A regulatory taking claim asserts that a government action has taken property
merely by restricting its use. The idea of the regulatory taking concept is that even
in the absence of an obvious government taking of property — as by appropriation
of title or physical occupation — use restrictions may be sufficiently severe to
amount to the same thing. Regulatory takings claims break down into two
subcategories, depending on whether the regulation is alleged to have caused a total
elimination of the land’s use or value, called a total taking claim, or a less-than-total
elimination, called a partial regulatory taking claim.
The first category, total elimination of use or value, is held to be a per se taking,
with at least one big exception.

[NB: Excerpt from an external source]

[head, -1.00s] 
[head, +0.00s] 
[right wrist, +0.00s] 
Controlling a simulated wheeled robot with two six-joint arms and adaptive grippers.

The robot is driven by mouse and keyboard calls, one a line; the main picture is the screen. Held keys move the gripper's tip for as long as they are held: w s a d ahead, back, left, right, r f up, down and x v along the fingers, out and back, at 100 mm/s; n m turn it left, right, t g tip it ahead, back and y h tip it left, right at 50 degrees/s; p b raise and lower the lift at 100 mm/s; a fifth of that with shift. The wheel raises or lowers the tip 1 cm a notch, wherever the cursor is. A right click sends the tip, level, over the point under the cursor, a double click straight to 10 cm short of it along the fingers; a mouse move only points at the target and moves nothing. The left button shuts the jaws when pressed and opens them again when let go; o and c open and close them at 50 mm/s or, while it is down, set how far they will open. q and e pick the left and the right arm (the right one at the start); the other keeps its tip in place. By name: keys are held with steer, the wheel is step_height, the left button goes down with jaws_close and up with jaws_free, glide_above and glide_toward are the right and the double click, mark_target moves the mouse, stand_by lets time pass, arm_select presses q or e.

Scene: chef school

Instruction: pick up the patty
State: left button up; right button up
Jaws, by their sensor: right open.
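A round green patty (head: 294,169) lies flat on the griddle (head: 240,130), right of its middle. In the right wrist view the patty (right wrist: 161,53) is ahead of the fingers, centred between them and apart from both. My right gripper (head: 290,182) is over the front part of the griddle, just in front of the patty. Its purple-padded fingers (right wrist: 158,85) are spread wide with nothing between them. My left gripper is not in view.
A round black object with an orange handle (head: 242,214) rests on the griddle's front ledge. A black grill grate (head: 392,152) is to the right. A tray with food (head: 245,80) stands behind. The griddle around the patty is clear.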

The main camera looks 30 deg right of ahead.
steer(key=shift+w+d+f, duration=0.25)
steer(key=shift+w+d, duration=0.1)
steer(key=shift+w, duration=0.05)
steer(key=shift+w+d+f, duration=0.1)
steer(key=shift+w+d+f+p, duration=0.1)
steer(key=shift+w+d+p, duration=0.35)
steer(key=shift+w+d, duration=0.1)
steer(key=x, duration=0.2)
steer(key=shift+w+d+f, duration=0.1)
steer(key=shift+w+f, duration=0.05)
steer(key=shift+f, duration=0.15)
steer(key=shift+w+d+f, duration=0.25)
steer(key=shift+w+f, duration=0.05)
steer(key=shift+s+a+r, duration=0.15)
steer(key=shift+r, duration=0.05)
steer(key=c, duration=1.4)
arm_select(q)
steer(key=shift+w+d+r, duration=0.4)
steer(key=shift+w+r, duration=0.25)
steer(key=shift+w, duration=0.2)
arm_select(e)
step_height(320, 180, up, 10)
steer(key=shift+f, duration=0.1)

If the government restriction was implicit in
“background principles” of property or nuisance law existing when the property was
acquired, there is no taking.37 The rationale for this exception is that the government
has not taken away any right the property owner ever had. There is limited case-law
support for the argument that the states’ historic ownership of wildlife and
responsibility for wildlife protection as a trust obligation to the public constitute a
background principle that forecloses takings claim based on such protections.
However, this defense has yet to be addressed in an ESA-based takings decision.

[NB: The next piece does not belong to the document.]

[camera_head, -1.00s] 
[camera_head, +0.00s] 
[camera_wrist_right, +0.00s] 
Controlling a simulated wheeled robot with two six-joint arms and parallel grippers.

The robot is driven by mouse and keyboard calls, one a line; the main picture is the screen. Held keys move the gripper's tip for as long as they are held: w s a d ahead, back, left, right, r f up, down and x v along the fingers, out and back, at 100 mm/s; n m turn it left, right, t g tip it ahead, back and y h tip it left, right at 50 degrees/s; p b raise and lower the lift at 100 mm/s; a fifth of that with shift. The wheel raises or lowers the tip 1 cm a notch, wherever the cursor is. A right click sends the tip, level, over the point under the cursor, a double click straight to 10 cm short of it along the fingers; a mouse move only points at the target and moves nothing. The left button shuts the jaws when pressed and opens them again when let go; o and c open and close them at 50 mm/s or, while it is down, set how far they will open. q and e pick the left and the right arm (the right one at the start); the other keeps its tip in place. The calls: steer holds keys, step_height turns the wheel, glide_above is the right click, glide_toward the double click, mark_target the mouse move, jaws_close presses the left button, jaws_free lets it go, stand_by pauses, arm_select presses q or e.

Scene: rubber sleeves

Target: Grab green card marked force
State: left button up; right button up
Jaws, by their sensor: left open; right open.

Claims in the second category, less-than-total losses, are far more common, and
are evaluated quite differently. Instead of a per se test, courts use a fact-intensive,
case-by-case approach applying the “Penn Central balancing test.” Under this
approach, the government action is assessed for its economic impact, the degree of
interference with investment-backed expectations, and its “character.”38 These vague
factors have been explicated only minimally by the Supreme Court, leading many
commentators to complain that the test is muddled and easily manipulated. Still, it
is at least clear that the impact on the property owner must be severe, with the result
that the large majority of regulatory takings claims tested under Penn Central are
rejected. This government-friendly pattern has been replicated in the ESA-takings
cases raising Penn Central claims, even though takings courts have not accorded the
37 Lucas v. South Carolina Coastal Council, 505 U.S. 1003 (1992).

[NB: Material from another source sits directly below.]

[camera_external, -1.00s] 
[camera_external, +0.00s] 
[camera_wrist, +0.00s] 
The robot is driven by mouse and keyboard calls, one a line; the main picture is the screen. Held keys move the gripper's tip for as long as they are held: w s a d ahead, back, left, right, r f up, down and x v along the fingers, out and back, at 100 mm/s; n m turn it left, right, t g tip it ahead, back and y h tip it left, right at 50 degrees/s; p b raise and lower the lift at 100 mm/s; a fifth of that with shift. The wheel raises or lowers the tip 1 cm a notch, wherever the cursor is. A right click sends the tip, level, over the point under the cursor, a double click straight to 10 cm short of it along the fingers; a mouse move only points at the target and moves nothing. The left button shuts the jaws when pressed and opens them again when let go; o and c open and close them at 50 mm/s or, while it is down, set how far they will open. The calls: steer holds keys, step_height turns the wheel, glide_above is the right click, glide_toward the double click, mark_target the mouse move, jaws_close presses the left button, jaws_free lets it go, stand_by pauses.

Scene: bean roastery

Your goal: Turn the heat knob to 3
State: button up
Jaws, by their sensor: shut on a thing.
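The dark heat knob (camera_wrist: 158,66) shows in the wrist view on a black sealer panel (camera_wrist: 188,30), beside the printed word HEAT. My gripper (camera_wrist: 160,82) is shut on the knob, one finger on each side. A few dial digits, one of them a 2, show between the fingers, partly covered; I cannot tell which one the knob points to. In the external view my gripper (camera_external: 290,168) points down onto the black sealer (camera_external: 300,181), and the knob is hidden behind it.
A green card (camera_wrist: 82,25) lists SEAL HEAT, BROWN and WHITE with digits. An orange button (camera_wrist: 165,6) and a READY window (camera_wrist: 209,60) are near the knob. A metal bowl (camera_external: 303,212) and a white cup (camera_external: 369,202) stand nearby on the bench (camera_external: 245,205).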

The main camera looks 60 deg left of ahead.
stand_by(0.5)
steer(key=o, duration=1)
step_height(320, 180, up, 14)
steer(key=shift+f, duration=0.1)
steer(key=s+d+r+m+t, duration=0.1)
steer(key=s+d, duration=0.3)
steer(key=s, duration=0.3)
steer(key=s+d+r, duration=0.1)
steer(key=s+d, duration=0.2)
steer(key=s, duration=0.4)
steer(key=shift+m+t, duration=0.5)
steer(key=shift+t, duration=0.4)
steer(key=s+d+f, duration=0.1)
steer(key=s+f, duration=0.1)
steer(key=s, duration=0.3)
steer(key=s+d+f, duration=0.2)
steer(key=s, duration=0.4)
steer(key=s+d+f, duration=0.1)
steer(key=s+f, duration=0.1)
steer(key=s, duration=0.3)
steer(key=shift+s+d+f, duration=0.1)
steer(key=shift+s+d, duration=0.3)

38 Penn Central Transp. Co. v. New York City, 438 U.S. 104, 124 (1978).

CRS-9
species-preservation goal of the ESA any special status (at least explicitly) in the
takings calculus.39
With either total or partial regulatory takings claims, the court must define the
“parcel as a whole” (aka “relevant parcel”) as to which the impact of the government
action will be measured. The relevant parcel notion is needed because takings law
looks at the economic impact and interference with expectations factors in a relative,
rather than absolute, sense. As to economic impact, for example, what counts in the
takings analysis is not that the plaintiff’s land lost X dollars in value due to a
government restriction, but rather that the loss constituted a high percentage of the
pre-restriction value of the parcel as a whole.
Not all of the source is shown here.